(Entries from a robot dataset)

---

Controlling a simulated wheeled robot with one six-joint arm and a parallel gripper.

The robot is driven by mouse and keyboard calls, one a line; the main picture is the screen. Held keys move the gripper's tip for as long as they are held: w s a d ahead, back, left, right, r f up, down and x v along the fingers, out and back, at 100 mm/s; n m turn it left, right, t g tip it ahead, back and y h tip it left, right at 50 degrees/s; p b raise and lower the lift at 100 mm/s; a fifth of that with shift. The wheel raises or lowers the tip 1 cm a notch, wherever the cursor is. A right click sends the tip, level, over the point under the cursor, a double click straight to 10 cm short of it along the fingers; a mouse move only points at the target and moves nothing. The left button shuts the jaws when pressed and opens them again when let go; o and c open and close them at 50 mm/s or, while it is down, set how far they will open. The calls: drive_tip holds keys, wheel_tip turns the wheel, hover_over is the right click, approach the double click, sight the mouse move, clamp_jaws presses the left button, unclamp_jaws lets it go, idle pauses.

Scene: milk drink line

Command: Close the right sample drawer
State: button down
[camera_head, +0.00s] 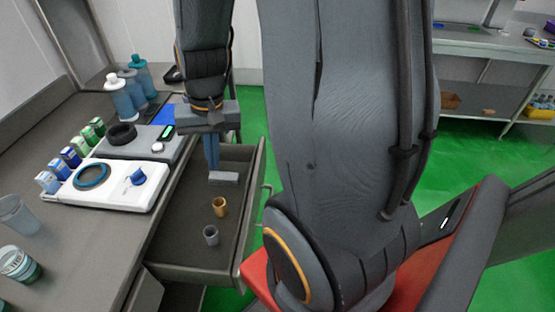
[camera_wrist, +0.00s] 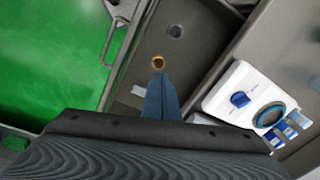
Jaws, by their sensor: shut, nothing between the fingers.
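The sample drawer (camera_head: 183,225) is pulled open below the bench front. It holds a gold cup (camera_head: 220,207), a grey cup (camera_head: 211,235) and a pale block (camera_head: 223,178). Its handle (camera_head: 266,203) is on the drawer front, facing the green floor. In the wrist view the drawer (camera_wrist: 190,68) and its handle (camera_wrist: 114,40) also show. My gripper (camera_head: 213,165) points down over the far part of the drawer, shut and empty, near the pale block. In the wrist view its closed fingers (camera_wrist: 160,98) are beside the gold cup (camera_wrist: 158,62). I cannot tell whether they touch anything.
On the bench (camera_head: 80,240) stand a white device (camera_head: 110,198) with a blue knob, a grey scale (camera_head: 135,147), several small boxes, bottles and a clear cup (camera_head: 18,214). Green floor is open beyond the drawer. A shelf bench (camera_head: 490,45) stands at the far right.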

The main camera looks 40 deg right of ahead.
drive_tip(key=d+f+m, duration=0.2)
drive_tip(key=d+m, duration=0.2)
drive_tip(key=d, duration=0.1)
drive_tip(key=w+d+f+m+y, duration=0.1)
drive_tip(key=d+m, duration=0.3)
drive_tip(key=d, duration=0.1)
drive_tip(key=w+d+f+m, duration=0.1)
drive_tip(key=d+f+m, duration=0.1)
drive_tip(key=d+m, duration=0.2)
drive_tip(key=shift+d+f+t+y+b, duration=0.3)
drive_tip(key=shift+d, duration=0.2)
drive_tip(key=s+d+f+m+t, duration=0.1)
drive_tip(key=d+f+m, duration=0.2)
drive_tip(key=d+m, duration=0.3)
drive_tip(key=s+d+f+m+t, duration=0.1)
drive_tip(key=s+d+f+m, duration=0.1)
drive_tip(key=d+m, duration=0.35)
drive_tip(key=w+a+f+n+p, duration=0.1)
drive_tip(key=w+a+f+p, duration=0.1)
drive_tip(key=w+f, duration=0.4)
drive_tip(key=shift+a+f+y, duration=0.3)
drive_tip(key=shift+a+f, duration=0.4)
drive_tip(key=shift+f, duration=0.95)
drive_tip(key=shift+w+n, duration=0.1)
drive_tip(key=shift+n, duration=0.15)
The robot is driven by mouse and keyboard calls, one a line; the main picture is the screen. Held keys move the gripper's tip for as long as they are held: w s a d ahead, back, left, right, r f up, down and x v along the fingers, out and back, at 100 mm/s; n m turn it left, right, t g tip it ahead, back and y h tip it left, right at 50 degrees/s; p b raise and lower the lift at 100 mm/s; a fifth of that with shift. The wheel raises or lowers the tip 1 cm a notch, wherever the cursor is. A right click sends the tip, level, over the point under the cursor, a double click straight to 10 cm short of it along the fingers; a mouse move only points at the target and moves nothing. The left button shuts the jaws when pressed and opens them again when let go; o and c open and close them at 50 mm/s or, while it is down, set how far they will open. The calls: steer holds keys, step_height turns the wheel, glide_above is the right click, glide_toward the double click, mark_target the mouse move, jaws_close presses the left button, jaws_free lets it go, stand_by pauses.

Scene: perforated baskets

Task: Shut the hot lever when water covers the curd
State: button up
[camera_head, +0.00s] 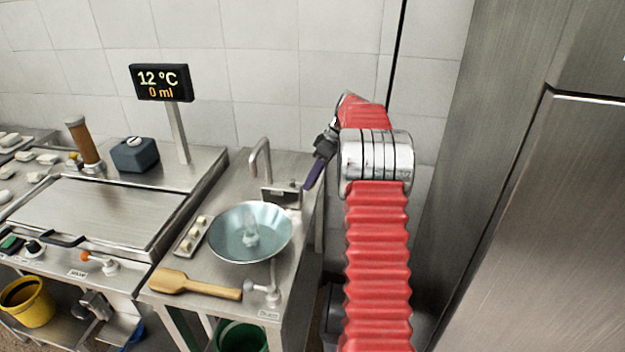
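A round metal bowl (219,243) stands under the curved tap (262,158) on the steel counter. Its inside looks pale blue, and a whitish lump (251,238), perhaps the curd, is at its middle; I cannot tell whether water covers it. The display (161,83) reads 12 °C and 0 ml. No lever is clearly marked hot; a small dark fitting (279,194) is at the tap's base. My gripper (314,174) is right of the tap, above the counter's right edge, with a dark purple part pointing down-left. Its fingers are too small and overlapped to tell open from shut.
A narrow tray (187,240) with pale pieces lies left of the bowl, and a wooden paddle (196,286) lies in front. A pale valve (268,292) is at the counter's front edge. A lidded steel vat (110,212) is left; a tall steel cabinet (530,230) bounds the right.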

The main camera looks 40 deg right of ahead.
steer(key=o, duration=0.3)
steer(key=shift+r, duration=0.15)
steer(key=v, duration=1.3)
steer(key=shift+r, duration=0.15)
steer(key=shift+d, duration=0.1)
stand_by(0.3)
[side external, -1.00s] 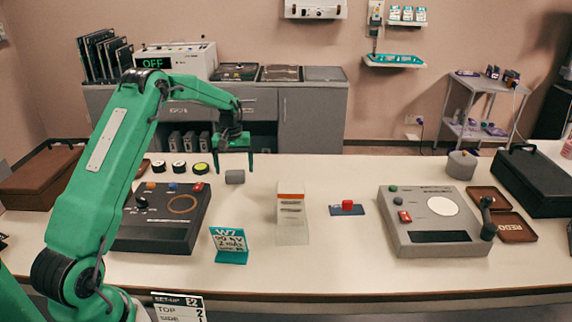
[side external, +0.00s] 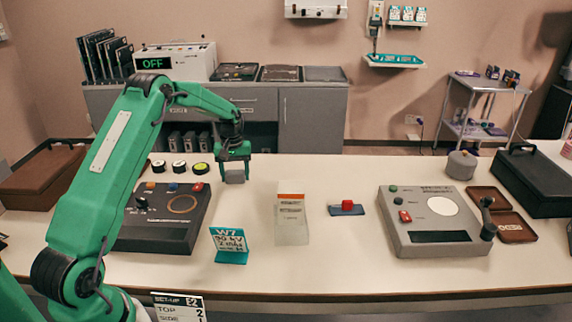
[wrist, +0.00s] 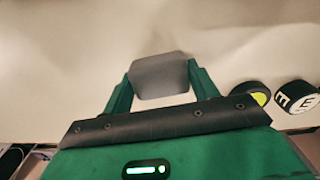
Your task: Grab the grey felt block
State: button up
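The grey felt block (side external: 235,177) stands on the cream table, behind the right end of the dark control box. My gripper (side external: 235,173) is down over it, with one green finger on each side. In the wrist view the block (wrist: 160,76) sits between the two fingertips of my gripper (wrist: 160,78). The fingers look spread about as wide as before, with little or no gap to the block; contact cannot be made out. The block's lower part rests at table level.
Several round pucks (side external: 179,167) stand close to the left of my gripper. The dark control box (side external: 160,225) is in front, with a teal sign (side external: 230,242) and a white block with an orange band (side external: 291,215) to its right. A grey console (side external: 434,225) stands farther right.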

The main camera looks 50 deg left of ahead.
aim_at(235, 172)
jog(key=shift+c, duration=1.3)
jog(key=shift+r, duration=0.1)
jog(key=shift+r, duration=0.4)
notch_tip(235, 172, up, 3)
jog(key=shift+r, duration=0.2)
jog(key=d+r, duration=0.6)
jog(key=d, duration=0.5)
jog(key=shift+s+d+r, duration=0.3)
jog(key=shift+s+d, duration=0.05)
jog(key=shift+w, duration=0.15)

---

Task description: Copy down every line of the material above that includes the string "Scene".

Correct result:
Scene: milk drink line
Scene: perforated baskets

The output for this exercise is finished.